西宮大橋を南へ。阪神高速湾岸線の高架をくぐると、右手に見える工場の上で微笑む「えべっさん」。阪神米穀株式会社のトレードマークです。商売の神様「えびす様」を関西では親しみをこめて「えべっさん」と呼びますが、社長の田中さんも、とてもフレンドリーな方です。

 商標は社長そっくりですね
 あれは、私の似顔絵です(笑)。私は、「えべっさん」の西宮神社の総代でもありますが、たいへん上手に書いてもらったんで、西宮神社さんが使って下さっていたこともありましたよ。
 うちは、もともと江戸時代末期から続く米屋でして、神社に奉納米として献上しており、今ではみなさんに「えべっさんのお米」として親しんでいただいています。

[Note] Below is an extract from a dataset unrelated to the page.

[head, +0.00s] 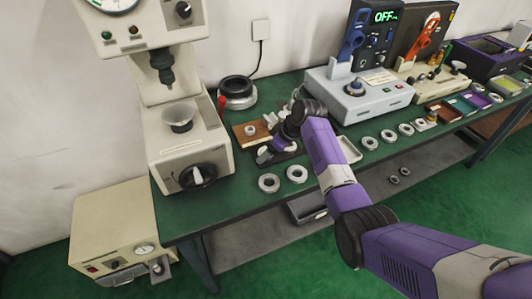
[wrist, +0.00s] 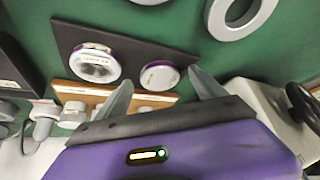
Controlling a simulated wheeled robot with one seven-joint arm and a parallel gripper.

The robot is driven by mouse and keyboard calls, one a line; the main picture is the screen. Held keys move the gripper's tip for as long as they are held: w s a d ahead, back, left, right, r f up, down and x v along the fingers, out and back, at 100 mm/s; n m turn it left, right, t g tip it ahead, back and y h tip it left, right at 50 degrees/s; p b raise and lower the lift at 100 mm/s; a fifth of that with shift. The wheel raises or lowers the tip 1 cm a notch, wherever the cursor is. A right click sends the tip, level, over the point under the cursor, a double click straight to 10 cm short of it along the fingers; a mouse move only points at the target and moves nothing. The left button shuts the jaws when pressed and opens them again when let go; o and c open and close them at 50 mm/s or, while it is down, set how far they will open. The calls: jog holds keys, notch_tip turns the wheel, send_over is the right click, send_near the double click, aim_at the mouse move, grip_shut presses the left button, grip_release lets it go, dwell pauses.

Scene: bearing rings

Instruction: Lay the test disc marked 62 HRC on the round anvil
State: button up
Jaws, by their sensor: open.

阪神米穀とえべっさんとは、いろいろとご縁があるんですよ。


 米屋さんの後継者として成長されたのですか?
 7人兄弟の末っ子でして、今津幼稚園、今津小学校を出た後、関西学院高等部・大学と進みました。一時は、文士を目指した頃もあったんですよ。小説を書いたりしてね。ところが、その頃に大変な作家が現れました。石原慎太郎です。「太陽の季節」というその作品に、「日本文学はこんな方向に進んでいくのか」と衝撃を受けました。
 大学卒業後、他の会社に就職しましたが、やがて兄のいる阪神米穀で働き、兄の逝去後、社長になりました。


 日本人の食生活について思われることは?
 欧米化のおかげで、色々なものを食べられるようになったのはいいのですが、主食としての米の消費は、1962(昭和37)年には、日本人1人年間120キロだったのが、飽食の時代と変わった現在は、58キロに減少しています。
 これはね、食生活の偏りによる健康問題も懸念されますが、何より、農業の衰退という問題を引き起こします。私は、このままでは日本から里山がなくなってしまうという危惧を抱いています。生活が便利になって、冬にトマトが食べられたりと、四季のない時代になってきていますからね、里山が消えていくことで、日本人が本来持っている美しい心までも失っていくように思います。

 日本の伝統文化は農耕が礎になっていますものね。
 米は、食文化の元祖であります。農業というのは、一年単位で同じことを脈々と繰り返すんですね。米屋も同じです。安心・安全な米をお届けすることを繰り返し続けて、正月の挨拶のごとくに「相変わりませず…」というのが、一番大切なことです。
 時代は、まさに変革の時を迎えていますが、産業、サービス、文化・芸術、あらゆる観点から、もう一度日本人の原点に還って、振り返ってみるいい時期ではないかと思うのです。